— Start —

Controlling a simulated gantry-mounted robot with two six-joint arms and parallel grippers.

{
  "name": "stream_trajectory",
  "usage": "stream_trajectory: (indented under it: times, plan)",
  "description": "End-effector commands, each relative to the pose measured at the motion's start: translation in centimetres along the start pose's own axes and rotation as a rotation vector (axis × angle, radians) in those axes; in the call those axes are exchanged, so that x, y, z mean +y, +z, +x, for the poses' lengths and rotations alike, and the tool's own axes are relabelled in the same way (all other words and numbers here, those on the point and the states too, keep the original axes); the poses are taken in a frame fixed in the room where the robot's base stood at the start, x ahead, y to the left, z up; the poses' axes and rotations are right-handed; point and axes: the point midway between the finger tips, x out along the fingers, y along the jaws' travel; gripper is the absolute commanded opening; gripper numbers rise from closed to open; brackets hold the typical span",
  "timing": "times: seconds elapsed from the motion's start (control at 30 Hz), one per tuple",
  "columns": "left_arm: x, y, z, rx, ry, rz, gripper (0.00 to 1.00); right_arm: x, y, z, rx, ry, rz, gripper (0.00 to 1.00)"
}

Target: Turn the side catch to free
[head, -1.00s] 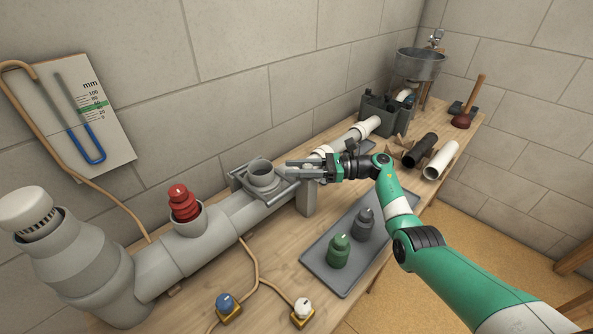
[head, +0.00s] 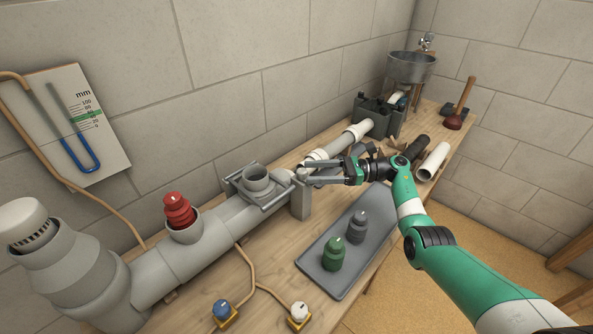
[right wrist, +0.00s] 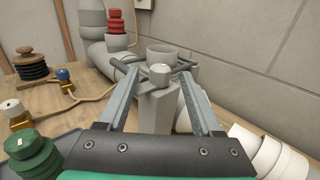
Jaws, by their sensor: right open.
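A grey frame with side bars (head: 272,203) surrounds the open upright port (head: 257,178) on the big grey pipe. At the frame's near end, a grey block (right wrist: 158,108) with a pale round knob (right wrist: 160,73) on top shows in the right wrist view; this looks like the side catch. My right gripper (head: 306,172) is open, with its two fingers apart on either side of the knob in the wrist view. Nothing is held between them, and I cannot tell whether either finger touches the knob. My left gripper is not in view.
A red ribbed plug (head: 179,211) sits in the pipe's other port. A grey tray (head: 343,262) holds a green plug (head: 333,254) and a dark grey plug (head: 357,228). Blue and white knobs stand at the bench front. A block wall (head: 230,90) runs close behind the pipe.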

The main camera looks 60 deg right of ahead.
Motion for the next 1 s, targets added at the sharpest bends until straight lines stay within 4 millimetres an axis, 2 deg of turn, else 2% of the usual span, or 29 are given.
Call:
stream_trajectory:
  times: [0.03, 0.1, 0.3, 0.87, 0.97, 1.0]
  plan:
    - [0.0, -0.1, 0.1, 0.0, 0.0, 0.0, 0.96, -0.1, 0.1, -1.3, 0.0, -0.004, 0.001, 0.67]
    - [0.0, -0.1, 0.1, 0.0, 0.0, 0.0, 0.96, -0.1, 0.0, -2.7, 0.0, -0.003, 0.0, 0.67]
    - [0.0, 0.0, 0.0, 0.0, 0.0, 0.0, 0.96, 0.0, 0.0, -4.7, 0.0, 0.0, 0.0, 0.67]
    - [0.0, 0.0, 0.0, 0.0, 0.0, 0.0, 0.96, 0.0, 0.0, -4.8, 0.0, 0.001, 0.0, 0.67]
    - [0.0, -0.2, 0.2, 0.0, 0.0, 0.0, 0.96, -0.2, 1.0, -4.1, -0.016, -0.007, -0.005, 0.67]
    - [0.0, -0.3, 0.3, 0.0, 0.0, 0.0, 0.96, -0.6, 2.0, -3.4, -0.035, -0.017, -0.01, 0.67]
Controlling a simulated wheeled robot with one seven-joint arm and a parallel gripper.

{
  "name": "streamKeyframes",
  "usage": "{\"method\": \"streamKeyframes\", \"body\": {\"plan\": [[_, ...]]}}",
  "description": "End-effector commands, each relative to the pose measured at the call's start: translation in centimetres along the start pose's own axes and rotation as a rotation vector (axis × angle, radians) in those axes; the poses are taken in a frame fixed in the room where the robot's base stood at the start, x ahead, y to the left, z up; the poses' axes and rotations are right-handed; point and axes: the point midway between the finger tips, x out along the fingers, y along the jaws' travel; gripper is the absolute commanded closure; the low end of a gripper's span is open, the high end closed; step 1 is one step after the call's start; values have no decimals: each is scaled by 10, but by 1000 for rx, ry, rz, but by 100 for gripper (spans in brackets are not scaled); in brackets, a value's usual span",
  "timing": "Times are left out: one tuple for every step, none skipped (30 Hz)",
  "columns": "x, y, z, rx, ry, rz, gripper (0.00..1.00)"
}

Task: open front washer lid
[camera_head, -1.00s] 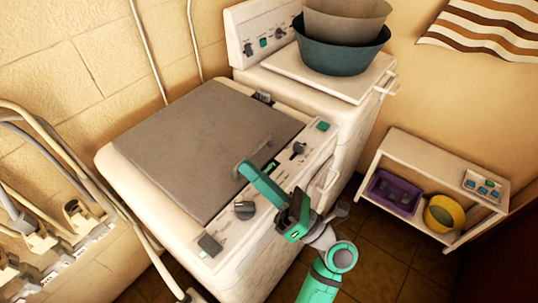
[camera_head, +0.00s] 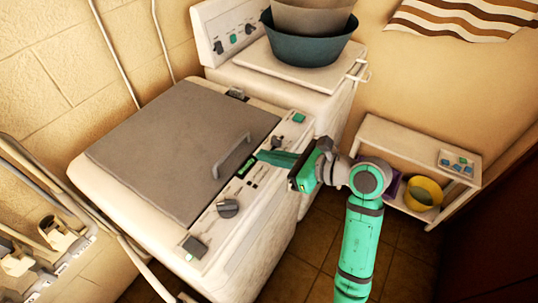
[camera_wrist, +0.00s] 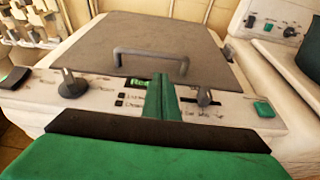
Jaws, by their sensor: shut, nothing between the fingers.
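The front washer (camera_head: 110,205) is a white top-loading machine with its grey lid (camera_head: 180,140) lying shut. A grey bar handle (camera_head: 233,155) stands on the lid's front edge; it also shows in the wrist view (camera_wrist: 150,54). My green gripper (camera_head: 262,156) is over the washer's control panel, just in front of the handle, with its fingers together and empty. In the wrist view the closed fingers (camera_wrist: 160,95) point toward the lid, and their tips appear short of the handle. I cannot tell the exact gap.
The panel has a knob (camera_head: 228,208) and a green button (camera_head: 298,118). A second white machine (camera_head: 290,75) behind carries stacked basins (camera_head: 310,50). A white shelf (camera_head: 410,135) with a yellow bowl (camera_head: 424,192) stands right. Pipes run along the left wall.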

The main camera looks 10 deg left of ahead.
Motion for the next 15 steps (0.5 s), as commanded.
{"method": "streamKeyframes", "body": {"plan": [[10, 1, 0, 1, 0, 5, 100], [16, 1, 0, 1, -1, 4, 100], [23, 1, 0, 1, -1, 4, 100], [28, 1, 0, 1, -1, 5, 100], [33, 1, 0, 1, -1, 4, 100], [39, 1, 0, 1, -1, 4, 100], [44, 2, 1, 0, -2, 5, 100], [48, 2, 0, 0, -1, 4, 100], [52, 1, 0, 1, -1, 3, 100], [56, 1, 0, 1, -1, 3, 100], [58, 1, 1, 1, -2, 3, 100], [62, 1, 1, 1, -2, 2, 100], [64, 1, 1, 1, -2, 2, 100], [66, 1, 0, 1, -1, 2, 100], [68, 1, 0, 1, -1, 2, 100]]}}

— End —

Given problem: Locate and copy each line in the data above that includes the word "parallel".

Correct answer:
Controlling a simulated gantry-mounted robot with two six-joint arms and parallel grippers.
Controlling a simulated wheeled robot with one seven-joint arm and a parallel gripper.

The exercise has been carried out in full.